**Your task:**
Copy out the data below as written; omit any images.

**Dataset section:**
━━━━━━
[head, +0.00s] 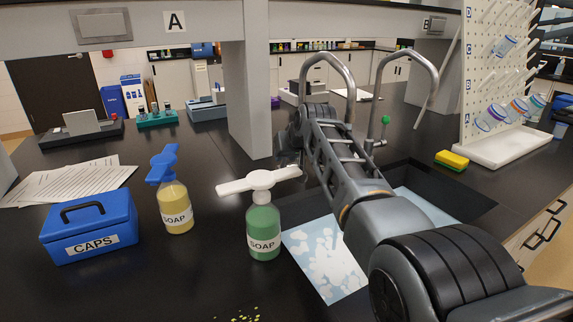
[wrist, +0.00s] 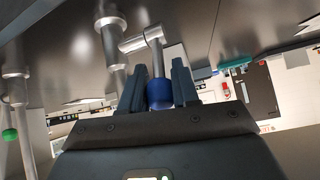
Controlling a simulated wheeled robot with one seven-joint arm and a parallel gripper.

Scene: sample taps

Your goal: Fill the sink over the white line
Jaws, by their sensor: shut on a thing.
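My gripper (wrist: 157,78) is shut on a blue tap knob (wrist: 159,94), which sits between its two fingers in the wrist view. In the head view my arm reaches over the sink to the left tap (head: 326,60), and its end there is dark and partly hidden. A second curved tap (head: 409,57) with a green knob (head: 385,119) stands to the right. The dark sink (head: 462,198) holds pale blue water with white foam (head: 325,255). My arm covers much of the sink. I cannot make out a white line or a stream of water.
A green soap bottle (head: 263,230) with a white top stands by the sink's near left edge. A yellow soap bottle (head: 174,207) and a blue caps box (head: 88,228) stand left. A grey post (head: 246,95) rises behind. A yellow sponge (head: 452,160) and a pegboard rack (head: 487,75) are right.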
━━━━━━
**Solution to this exercise:**
[head, +0.00s] 
[wrist, +0.00s] 
Controlling a simulated wheeled robot with one seven-joint arm and a parallel gripper.

Scene: sample taps

Your goal: Fill the sink over the white line
Jaws, by their sensor: shut on a thing.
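My gripper (wrist: 157,78) is shut on a blue tap knob (wrist: 159,94), which sits between its two fingers in the wrist view. In the head view my arm reaches over the sink to the left tap (head: 326,60), and its end there is dark and partly hidden. A second curved tap (head: 409,57) with a green knob (head: 385,119) stands to the right. The dark sink (head: 462,198) holds pale blue water with white foam (head: 325,255). My arm covers much of the sink. I cannot make out a white line or a stream of water.
A green soap bottle (head: 263,230) with a white top stands by the sink's near left edge. A yellow soap bottle (head: 174,207) and a blue caps box (head: 88,228) stand left. A grey post (head: 246,95) rises behind. A yellow sponge (head: 452,160) and a pegboard rack (head: 487,75) are right.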

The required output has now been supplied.